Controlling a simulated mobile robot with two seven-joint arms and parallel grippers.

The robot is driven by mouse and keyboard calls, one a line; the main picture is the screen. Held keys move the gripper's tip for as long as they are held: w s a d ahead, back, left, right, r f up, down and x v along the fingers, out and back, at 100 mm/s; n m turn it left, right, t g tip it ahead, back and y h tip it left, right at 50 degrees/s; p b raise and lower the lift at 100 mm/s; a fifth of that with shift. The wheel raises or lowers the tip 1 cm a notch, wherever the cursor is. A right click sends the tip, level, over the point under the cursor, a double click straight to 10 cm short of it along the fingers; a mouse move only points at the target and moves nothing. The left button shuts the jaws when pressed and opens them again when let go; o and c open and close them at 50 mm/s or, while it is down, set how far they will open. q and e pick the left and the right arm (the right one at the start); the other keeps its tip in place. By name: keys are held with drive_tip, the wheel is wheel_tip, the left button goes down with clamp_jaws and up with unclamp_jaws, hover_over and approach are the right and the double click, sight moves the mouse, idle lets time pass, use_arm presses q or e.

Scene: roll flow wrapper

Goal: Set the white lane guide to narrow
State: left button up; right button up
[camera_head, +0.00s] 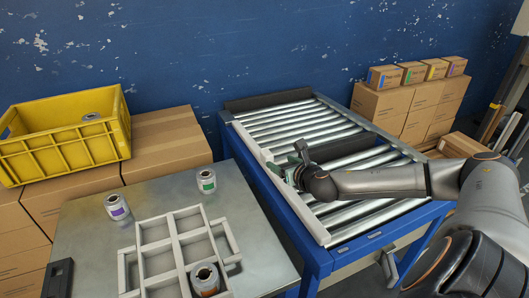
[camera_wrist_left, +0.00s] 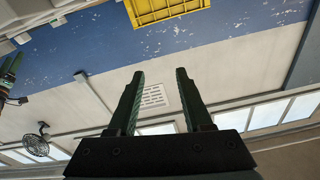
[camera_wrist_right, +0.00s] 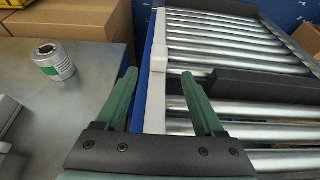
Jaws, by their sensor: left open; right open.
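The white lane guide (camera_head: 250,145) is a long pale rail along the left side of the roller conveyor (camera_head: 300,119). My right gripper (camera_head: 293,163) is open over the guide's middle part, one finger to each side; contact cannot be told. Its fingers also show in the right wrist view (camera_wrist_right: 159,80). My left gripper (camera_wrist_left: 159,75) is open and empty, with wall and ceiling behind it; it is outside the head view.
Dark guides (camera_head: 340,147) cross the conveyor. Left of it, a metal table (camera_head: 80,230) holds a grey divided tray (camera_head: 155,235) and several rolls, one green-marked (camera_head: 206,181). A yellow crate (camera_head: 65,150) and cartons stand behind; more boxes (camera_head: 385,105) stand right.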

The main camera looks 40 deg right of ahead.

Work instructions
Repeat the material above word for word, please, apart from its images.

Exercise solution
Controlling a simulated mobile robot with two seven-joint arms and parallel grippers.

The robot is driven by mouse and keyboard calls, one a line; the main picture is the screen. Held keys move the gripper's tip for as long as they are held: w s a d ahead, back, left, right, r f up, down and x v along the fingers, out and back, at 100 mm/s; n m turn it left, right, t g tip it ahead, back and y h tip it left, right at 50 degrees/s; p b raise and lower the lift at 100 mm/s; a fifth of that with shift. The wheel raises or lowers the tip 1 cm a notch, wherever the cursor is. A right click sends the tip, level, over the point under the cursor, a double click straight to 10 cm short of it along the fingers; a mouse move only points at the target and moves nothing. The left button shuts the jaws when pressed and opens them again when let go; o and c open and close them at 50 mm/s or, while it is down, set how far they will open. q and e pick the left and the right arm (the right one at the start); the other keeps its tip in place. By name: keys are held with drive_tip, the wheel is wheel_tip, the left button goes down with clamp_jaws and up with unclamp_jaws, hover_over and approach are the right and the double click, sight moves the mouse, idle lets time pass, use_arm presses q or e.

Scene: roll flow wrapper

Goal: Set the white lane guide to narrow
State: left button up; right button up
[camera_head, +0.00s] 
[camera_wrist_left, +0.00s] 
[camera_wrist_right, +0.00s] 
Jaws, by their sensor: left open; right open.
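The white lane guide (camera_head: 250,145) is a long pale rail along the left side of the roller conveyor (camera_head: 300,119). My right gripper (camera_head: 293,163) is open over the guide's middle part, one finger to each side; contact cannot be told. Its fingers also show in the right wrist view (camera_wrist_right: 159,80). My left gripper (camera_wrist_left: 159,75) is open and empty, with wall and ceiling behind it; it is outside the head view.
Dark guides (camera_head: 340,147) cross the conveyor. Left of it, a metal table (camera_head: 80,230) holds a grey divided tray (camera_head: 155,235) and several rolls, one green-marked (camera_head: 206,181). A yellow crate (camera_head: 65,150) and cartons stand behind; more boxes (camera_head: 385,105) stand right.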

The main camera looks 40 deg right of ahead.

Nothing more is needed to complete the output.